• _Task to complete_
All the data should be repeated exactly. Any image in it is left out.

☆ ☆ ☆

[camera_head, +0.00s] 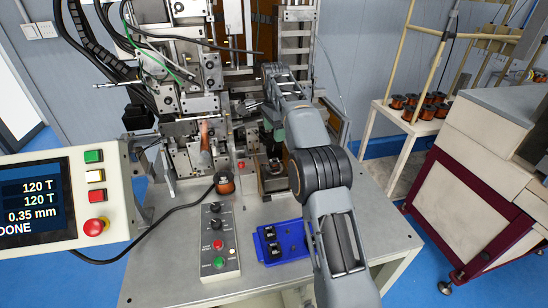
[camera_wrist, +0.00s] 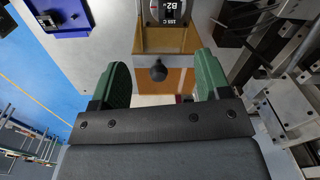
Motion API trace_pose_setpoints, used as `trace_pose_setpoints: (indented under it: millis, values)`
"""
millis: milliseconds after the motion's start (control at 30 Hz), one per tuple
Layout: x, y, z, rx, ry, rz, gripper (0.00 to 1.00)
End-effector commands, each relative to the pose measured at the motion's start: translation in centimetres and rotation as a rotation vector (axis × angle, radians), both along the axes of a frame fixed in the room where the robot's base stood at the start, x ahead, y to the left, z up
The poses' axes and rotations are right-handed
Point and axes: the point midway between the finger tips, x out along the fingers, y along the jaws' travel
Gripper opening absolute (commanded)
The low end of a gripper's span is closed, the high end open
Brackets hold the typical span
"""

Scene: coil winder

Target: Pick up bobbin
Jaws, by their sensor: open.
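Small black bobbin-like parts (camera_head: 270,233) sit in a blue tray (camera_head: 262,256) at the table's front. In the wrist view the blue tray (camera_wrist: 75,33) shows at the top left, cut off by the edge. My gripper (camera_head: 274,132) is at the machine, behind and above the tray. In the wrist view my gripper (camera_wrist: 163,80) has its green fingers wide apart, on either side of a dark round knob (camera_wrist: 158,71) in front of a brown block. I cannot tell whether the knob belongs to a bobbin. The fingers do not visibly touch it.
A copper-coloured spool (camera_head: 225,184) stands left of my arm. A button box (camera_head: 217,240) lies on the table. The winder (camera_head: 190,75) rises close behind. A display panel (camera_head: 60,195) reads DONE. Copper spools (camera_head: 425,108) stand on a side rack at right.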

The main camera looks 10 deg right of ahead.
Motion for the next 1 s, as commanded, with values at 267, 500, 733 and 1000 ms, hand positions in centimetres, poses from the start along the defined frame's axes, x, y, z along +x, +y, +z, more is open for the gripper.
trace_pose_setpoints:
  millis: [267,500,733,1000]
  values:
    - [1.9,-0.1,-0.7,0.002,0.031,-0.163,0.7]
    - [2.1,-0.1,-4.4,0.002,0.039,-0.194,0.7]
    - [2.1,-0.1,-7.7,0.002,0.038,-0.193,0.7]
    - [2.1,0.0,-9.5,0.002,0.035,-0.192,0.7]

☆ ☆ ☆

• _Finished answer_
[camera_head, +0.00s] 
[camera_wrist, +0.00s] 
Motion API trace_pose_setpoints, used as `trace_pose_setpoints: (indented under it: millis, values)`
"""
millis: milliseconds after the motion's start (control at 30 Hz), one per tuple
Layout: x, y, z, rx, ry, rz, gripper (0.00 to 1.00)
End-effector commands, each relative to the pose measured at the motion's start: translation in centimetres and rotation as a rotation vector (axis × angle, radians), both along the axes of a frame fixed in the room where the robot's base stood at the start, x ahead, y to the left, z up
The poses' axes and rotations are right-handed
Point and axes: the point midway between the finger tips, x out along the fingers, y along the jaws' travel
Gripper opening absolute (commanded)
The low end of a gripper's span is closed, the high end open
Brackets hold the typical span
"""

Scene: coil winder

Target: Pick up bobbin
Jaws, by their sensor: open.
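Small black bobbin-like parts (camera_head: 270,233) sit in a blue tray (camera_head: 262,256) at the table's front. In the wrist view the blue tray (camera_wrist: 75,33) shows at the top left, cut off by the edge. My gripper (camera_head: 274,132) is at the machine, behind and above the tray. In the wrist view my gripper (camera_wrist: 163,80) has its green fingers wide apart, on either side of a dark round knob (camera_wrist: 158,71) in front of a brown block. I cannot tell whether the knob belongs to a bobbin. The fingers do not visibly touch it.
A copper-coloured spool (camera_head: 225,184) stands left of my arm. A button box (camera_head: 217,240) lies on the table. The winder (camera_head: 190,75) rises close behind. A display panel (camera_head: 60,195) reads DONE. Copper spools (camera_head: 425,108) stand on a side rack at right.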

The main camera looks 10 deg right of ahead.
Motion for the next 1 s, as commanded, with values at 267, 500, 733 and 1000 ms, hand positions in centimetres, poses from the start along the defined frame's axes, x, y, z along +x, +y, +z, more is open for the gripper.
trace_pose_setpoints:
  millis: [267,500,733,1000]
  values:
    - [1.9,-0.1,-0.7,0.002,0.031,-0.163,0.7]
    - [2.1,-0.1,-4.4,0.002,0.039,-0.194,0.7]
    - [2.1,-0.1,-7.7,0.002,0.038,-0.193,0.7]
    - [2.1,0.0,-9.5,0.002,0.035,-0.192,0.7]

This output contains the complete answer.